I’m tired. I can’t study; I didn’t sleep last night. I can hardly keep my eyes open, let alone focus.
I am guilty of saying these exact things to my parents. Okay, let’s be honest. When you’re a high school homeschool teen, homework may be the only language you speak.
You are probably sitting every day by your computer or table with loads of paper, pens, assignments, essays and maybe an overwhelmed head. You may even be shocked to notice that you dream of test time in your sleep! Could how you treat your body have anything to do with how you are feeling?
It’s been scientifically proven that a healthy body creates a healthy mind. And we all know a healthy mind can and will produce good grades. The two go hand in hand. Now despite this knowledge, trying to stay physically active is a challenge.
As a homeschooled teenager, I myself sometimes am glued to my computer screen until I lose track of time. Important as education is, we need to set boundaries so we don’t find ourselves not having enough energy to work or study.
I know many of you may not find the idea of breaking between Math and English to go and do laps very appealing, and that’s OK! You don’t have to be Rocky Balboa to be healthy and happy. Here are just a few small ways to keep your energy up:
1. Stop, Stand and Stretch!
Stop every half hour or so and do some stretches. This is a great way to keep your blood circulating and break the tedious routine. I usually stop after my first three lessons in the morning and take a mat out to do some stretches.
It also relieves that office slouch some may have. I find that once I return to my work, I’m much more alert and focused. Try it and don’t fall asleep on the mat!
This is a great way to start your healthy lifestyle.
2. Eat Healthy.
I don’t mean to guzzle down a raw egg shake in the morning (unless you’re into that!). However, it can’t hurt to add some greens to that juicy steak burger you’re having. Or get into the habit of eating at least one serving of fruit a day.
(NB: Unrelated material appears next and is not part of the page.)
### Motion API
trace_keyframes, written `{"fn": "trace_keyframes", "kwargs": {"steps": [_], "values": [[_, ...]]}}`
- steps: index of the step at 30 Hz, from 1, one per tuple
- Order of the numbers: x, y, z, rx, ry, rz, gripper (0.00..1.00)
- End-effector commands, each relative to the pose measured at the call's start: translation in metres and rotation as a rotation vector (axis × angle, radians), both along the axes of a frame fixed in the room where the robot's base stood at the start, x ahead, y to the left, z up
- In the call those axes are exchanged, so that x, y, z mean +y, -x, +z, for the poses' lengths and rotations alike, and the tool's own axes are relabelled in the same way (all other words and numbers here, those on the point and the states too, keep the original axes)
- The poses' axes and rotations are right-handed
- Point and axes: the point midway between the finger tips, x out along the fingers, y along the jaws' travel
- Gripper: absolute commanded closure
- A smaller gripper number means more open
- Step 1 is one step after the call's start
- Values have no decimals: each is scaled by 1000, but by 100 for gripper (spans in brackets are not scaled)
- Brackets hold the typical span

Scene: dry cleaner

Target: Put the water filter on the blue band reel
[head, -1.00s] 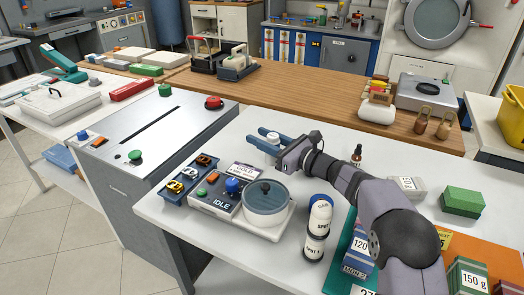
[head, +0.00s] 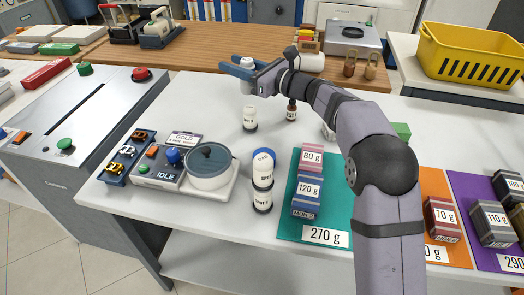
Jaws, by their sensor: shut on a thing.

This will not only improve your brain, but also your body, energy, and sleep. And I think we all need some help with the last one! What are some of your ideas for a tasty, healthy treat?
3. Don’t Skip Breakfast.
Why is it, growing up, we learn from Sesame Street all about how important a healthy breakfast is, but we fail to keep the habit once we’re older?
The old saying is true: Breakfast is the most important meal of the day.
It supplies your body with key nutrients you need. If you’re not a big breakfast eater, try something simple like toast and butter, or a bowl of oatmeal.
You may not notice it right away, but eventually it’ll become a habit you won’t want to stop.
4. Get Outside.
A few minutes outside can only benefit you. Besides, with all the information we’re taking into our brains, we deserve some fresh air to clear our minds. Have your lunch break outside in the sun, or do your reading on the patio.
Just because we’re homeschool teens doesn’t mean we’re confined to the home. Homeschool has some freedom to it too, so enjoy it! You’ll enjoy changing the atmosphere a bit and perhaps even gain some inspiration from God’s garden.
5. Get Active!
As children we had no problem balancing school and play. Why can’t we now?
There’s no rule against going for a bike ride after school, or shoveling the porch when it’s full of snow. Work with what you’ve got. You’ll gain muscle strength as well; who wouldn’t want that?
Yes, it is important to work. However, everybody needs some time to goof off to break the cycle.
6. Exercise Moderately.
For those of you who do enjoy a good sweaty workout to burn stress and calories, I must add: do it moderately.
Never overdo a workout, or you could end up becoming further behind in school, due to pain from hurt muscles. Lifting weights, doing a few sit-ups, or running on the treadmill can easily fit between subjects or after, but take it easy.
Remember, you’re not training for the Olympics!
7. Set Priorities.
Finally, I can’t stress enough how important it is to set goals and stick to them. You have a schedule for your classes; you can make one for your healthy habits too.
Set times you’d like to get some exercise in, or have a certain hour you’d like to spend outside.
Set a schedule and share it with your family. That way everyone will know when to let you jog or read outside in peace. When you’re a teenager, privacy really helps, right?
Being a young adult means you’re responsible for your time and body. Don’t slack off on school just to do some push-ups. That won’t help. Set your priorities and keep them. I think this Scripture fits perfectly for what I’m trying to say:
“Or do you not know that your body is a temple of the Holy Spirit who is in you, whom you have from God, and that you are not your own? For you have been bought with a price: therefore glorify God in your body.” 1 Corinthians 6:19
The Holy Spirit lives in you. God has designed your body to be healthy and strong. Always pray to God for strength; He loves to give it freely. Remember, you’re blessed to be in an atmosphere where you can do this.
These tips are only the beginning. Write a few of your own down and discuss them with your parents. See which work and which don’t.
Stay healthy and active, and you’ll never regret it.
What kinds of physical activities do you and your family do?